Today I wanted to introduce you to my favorite plot structure–the 3-Act Character Arc and Story Structure. This is my favorite structure because it actually focuses on character as much (if not more than) it focuses on the plot. It also adds emphasis on raising the tension throughout your story, which is something I’ve found to be particularly helpful. This was passed on to me by one of my writing instructors, but it originally came from Peder Hill.
Here’s what the structure looks like:
Since Peder has already given a thorough breakdown of this plot structure on his site, I’m going to focus on how I use each aspect of this structure to give you some idea of how it can help you and your story.

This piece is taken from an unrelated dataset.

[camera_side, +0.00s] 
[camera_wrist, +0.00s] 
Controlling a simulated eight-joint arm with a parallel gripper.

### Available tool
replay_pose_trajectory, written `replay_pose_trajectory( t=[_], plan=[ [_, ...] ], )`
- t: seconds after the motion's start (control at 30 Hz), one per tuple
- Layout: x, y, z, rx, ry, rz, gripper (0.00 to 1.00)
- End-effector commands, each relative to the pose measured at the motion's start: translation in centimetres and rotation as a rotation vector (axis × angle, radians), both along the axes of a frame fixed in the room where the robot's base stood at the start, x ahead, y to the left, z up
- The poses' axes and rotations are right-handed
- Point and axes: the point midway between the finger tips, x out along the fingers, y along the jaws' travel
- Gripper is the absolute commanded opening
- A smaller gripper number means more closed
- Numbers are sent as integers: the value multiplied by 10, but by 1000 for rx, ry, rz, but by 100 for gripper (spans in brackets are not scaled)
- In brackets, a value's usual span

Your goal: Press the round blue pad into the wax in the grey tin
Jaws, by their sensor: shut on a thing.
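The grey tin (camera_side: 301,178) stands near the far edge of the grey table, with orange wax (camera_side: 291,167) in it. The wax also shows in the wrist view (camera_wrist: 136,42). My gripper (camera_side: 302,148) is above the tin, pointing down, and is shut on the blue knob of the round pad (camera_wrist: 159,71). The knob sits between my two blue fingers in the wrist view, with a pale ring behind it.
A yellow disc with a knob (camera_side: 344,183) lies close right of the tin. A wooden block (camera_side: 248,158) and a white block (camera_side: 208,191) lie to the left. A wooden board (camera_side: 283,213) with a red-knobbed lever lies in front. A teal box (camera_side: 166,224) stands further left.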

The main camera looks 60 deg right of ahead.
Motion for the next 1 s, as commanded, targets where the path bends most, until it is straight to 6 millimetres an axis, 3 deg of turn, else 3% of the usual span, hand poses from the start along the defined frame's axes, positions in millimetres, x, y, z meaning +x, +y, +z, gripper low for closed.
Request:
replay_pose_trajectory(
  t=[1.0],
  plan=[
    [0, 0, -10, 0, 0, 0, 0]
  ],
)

This act is fairly short, straightforward, and similar to what you’d see in any other plot structure. This is where you set up what is ‘normal’ for your character before ending the act with your inciting incident, which kicks your story into action. Since this plot focuses on tension, it also encourages you to get into your story pretty quickly. As you can see from the chart, Act I wraps up less than a quarter of the way into the story. Since you don’t have a lot of time to establish your world and characters, it may be tempting to tell your reader absolutely everything–at least, I know it is for me.
Instead, what I’ve found helpful is to figure out what your readers really need to know to understand what’s going on with your characters now, in these opening scenes, and get us right into the action. You can share more information down the line when it’s relevant. Using this structure has helped me focus on what my audience needs to know to enter my world and nothing more, which has made it a lot easier to avoid info dumping.
This is the meat of your story. The majority of the growth and development is going to happen here. Most plot structures would consider this the “rising action” of the novel, but this model calls those actions “points of crisis.” As you can see, once we get to the peak of a crisis point there’s a drop in tension after. This gives your audience a moment of relief. However, the tension level after that drop never goes below the previous crisis point. This ensures that your tension continues to rise as your story moves on. I’ve found that thinking about my story like this helps to keep the middle of the book from dragging. The end of this act should be when things are most fragile for your character–but also when their goal is within reach. It’s the “so close, but yet so far” moment that leads to your climax.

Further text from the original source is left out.